Since its inception, nearly 4,000 participants comprised of recreational anglers, charter boat captains, head boat captains, and commercial fishermen have tagged and released over 175,000 marine fish and over 18,000 of these have been reported as being recaptured. By far, red drum comprises the majority (about 50%) of the total fish tagged and released. The popularity of red drum as a target species for tag and release often leads to the misunderstanding that the MGFTP’s primary focus is on red drum, when in fact the program has always been a multi-species tagging program. Over the last 45 years, 149 different marine species have been tagged within the program. The program maintains and periodically modifies a list of target species in order to address the data needs of state and regional fisheries.
The Marine Game Fish Tagging Program utilizes two types of tags, each of which have proven to have good tag retention and ease of application. T-bar anchor tags are most suitable for smaller fish (10-27 inches) and are applied using the Dennison Standard Soft Grip Tagging Gun (Model D16000). The larger nylon dart tags are best suited for larger fish (27 inches and larger) and are applied using a provided tagging applicator. Both tag types are supplied to participating anglers along with blank datasheets.
Anglers who recapture a tagged fish are asked to report the recapture as soon as possible. The tag number, which is printed on the tag, should be recorded. If possible, take a photo of the tag number and release the fish with the tag intact so that it may potentially be recaptured multiple times.
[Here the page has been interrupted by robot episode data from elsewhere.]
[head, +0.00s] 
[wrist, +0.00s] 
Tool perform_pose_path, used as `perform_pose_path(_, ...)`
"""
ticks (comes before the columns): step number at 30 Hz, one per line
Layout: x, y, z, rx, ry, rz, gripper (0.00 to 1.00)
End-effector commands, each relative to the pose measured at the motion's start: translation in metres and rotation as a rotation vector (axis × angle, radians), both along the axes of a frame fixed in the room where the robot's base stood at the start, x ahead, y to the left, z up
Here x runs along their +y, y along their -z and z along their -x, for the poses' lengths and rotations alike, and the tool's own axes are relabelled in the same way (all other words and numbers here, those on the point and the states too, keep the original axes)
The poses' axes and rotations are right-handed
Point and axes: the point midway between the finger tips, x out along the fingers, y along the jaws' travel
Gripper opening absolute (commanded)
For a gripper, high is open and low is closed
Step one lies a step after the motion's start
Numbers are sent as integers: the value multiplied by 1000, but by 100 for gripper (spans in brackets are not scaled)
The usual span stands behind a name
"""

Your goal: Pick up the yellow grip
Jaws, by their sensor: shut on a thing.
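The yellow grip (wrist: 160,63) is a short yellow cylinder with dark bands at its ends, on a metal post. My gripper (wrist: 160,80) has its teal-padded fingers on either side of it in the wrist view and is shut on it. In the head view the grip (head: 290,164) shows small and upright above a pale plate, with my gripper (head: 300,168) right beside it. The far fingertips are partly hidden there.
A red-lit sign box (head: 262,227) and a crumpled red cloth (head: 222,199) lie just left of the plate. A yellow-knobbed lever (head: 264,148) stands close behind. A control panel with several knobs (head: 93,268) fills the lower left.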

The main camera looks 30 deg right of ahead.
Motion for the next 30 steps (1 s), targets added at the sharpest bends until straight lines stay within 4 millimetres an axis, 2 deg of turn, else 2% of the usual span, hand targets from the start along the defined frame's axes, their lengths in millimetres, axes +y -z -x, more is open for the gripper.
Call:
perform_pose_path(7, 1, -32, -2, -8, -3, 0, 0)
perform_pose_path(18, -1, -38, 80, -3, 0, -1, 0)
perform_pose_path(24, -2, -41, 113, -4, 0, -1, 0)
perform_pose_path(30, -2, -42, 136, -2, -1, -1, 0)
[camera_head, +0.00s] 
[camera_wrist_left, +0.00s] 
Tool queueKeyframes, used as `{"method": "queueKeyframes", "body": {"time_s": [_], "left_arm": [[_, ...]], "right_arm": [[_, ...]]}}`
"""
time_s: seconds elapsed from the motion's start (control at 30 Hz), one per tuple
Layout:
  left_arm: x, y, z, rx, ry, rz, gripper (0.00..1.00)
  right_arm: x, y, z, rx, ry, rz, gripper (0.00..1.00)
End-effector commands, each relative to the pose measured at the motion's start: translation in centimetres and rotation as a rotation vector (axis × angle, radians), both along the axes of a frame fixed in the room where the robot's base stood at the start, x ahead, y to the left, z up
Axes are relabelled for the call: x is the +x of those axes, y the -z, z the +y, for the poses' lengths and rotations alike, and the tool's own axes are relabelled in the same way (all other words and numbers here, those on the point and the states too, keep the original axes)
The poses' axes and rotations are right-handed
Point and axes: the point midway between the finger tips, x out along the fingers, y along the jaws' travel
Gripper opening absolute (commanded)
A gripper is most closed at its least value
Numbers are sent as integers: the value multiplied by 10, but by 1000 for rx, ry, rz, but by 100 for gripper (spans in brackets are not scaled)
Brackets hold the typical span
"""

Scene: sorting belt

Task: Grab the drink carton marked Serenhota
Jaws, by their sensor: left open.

Along with the tag number, the angler should provide his or her name and address, the location and date of the recapture, and a measurement of the fish. Any other information regarding the condition of the fish is appreciated.
In appreciation for reporting a tag recapture, anglers can choose an item from the reward list on the tag recapture web form. Both the angler who tagged the fish and the angler who reported the recapture receive a history report for that fish. Included in the report is the date, approximate location, size, and angler who originally tagged the fish as well as the equivalent information on the recapture and any previous recaptures.